TALENT: She got an Oscar nomination for playing Elaine in The Graduate, and she won the '68 Golden Globe as the Most Promising Newcomer. She also won a Golden Globe in '77 as Best Supporting Actress in Voyage of the Damned. On the subject of acting, she told Biography magazine in February 2001 that she's come to realize that acting is like eating a rich dessert: "You love the first two bites, but then you don't want to eat much more or you'll get sick." Her stature now is such that "If something comes along that appeals to me, I do it. If it doesn't,   don't."

 

HER '60s LOOK: With her unique cleft chin, those big brown eyes, that great smile, and that long, lustrous hair, she was one of the most appealing young actresses of the late '60s. Hers was a natural, youthful beauty, but it also radiated intelligence. She was a believable college student in The Graduate, and a worthy foil for Newman's quick-witted Butch Cassidy (note that she teaches the boys Spanish, and she and Butch try to reign in the impulsive Sundance, who calls her his "teacher lady").
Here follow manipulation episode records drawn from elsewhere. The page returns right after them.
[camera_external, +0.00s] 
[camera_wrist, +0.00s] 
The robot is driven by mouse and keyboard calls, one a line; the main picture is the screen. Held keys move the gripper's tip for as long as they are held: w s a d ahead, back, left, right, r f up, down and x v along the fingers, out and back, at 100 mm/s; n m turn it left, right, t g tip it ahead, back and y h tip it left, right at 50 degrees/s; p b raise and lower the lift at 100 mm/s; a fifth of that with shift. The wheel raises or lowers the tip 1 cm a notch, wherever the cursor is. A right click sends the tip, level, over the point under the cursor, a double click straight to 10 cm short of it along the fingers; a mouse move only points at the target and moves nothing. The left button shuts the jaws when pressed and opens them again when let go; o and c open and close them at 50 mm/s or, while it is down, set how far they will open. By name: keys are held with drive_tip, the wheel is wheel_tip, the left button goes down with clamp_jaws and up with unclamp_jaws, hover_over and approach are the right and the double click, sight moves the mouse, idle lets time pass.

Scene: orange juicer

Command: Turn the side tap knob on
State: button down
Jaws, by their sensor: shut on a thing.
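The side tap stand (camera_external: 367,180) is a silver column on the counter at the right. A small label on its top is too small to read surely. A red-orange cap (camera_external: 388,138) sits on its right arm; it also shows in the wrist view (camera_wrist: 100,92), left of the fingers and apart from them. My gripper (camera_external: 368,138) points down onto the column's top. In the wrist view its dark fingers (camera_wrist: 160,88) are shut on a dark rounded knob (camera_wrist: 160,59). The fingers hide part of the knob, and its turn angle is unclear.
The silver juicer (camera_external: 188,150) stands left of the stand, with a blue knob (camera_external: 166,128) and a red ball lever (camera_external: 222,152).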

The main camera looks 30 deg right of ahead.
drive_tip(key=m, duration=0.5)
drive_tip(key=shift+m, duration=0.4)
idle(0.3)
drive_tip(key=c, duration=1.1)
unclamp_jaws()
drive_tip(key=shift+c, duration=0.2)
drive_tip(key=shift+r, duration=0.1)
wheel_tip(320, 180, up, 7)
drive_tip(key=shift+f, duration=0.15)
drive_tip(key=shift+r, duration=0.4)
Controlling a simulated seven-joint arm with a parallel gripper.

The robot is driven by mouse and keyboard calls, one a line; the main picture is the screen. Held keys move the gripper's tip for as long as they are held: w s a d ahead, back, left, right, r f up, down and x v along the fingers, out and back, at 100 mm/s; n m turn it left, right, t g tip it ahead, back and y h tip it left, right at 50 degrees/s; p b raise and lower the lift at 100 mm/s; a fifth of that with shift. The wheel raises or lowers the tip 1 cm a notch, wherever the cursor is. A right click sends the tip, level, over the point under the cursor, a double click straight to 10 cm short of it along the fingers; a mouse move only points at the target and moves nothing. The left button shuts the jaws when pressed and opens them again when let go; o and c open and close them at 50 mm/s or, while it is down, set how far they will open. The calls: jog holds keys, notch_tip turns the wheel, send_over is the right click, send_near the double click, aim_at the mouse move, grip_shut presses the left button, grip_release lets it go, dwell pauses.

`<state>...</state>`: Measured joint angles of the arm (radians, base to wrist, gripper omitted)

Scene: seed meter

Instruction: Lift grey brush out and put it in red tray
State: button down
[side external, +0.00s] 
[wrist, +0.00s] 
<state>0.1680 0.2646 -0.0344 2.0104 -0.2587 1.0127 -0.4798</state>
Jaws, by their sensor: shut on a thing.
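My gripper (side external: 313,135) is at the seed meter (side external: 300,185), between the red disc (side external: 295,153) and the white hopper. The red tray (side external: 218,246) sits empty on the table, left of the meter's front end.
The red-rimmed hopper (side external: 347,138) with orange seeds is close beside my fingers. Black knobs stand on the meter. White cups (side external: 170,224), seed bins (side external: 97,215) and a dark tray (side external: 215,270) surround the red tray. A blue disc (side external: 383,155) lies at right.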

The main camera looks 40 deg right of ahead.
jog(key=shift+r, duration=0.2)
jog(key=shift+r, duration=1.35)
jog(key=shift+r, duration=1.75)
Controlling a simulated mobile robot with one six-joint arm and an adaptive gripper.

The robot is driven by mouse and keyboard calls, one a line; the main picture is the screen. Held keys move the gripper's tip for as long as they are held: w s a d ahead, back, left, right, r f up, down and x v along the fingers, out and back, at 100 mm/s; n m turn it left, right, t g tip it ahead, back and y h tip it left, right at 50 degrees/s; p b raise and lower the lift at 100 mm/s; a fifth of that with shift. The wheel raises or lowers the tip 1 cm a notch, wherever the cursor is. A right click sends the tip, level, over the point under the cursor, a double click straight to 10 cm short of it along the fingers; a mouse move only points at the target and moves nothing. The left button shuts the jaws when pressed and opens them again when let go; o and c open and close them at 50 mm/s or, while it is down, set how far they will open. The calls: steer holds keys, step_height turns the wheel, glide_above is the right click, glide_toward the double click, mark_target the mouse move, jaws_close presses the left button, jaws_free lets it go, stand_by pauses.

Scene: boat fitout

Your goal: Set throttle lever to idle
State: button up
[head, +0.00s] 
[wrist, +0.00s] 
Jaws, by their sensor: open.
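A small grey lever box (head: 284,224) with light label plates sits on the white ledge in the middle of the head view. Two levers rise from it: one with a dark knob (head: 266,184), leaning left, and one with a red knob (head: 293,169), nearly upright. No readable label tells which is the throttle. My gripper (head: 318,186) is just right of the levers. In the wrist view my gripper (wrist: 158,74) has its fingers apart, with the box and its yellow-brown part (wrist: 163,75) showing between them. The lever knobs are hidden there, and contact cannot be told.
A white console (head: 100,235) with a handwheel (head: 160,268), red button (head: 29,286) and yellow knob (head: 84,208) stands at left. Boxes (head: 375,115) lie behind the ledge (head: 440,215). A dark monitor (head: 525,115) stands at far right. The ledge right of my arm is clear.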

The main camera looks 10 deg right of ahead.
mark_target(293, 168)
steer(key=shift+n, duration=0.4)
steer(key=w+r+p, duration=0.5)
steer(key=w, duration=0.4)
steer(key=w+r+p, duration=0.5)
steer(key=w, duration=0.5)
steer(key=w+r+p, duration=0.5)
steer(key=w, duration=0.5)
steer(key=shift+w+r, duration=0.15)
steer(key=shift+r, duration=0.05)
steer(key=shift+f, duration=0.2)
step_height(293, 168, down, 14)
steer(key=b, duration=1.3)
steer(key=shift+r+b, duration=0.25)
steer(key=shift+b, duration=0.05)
Her no-nonsense manner made her a believable pioneer women in her many Westerns. She could make even a traditional farm dress look sexy, as evidenced by the long slow disrobing scene in Butch Cassidy that makes Sundance a hardened criminal indeed.

 

LIFESTYLE: Supposedly married five times (though we couldn't find confirmation on all those), since '84 Katharine has been married to actor Sam Elliott, the mustached star of Mask ('85) and Tombstone ('93). He also had a small role at the beginning of Butch Cassidy as one of the sepia-toned card players. Besides Butch Cassidy, he and Katharine have been in six movies together: The Legacy ('79), Murder in Texas ('81), Travis McGee ('83), The Shadow Riders, Houston: The Legend of Texas ('86), and Conagher (on which they both got writing credits). Her kids have dominated her life in recent years, as she told Biography in February 2001:

"I had a child in 1984, and she was just a few months old when I started a television series ['The Colbys']. It was great the first year, because I could take my baby to work. I had a girl with me to help care for her and I had a wonderful trailer and I thought, 'I've got it all. I'm not missing a thing.' Then she started walking and talking and it seemed that a trailer on the Paramount lot was not the place to raise a child. But if I didn't take her with me, I was missing everything. So when the series was not picked up for a third season, I decided what I had to do was raise my daughter myself."

 

EXTRAS: The original screenplay for Butch Cassidy had a scene where she sits in a theatre with Butch and Sundance watching a movie about their lives and staring in shocked silence as the audience cheers when the bandits get gunned down ... like the great Katharine Hepburn, she spells her first name with two A's ... in The Graduate, Katharine played the daughter of Anne Bancroft's character—when the movie came out Katharine was 25 and Anne was 36 … a photogenic pair, Katharine and Sam Elliott were on the cover of Playgirl in October of '79.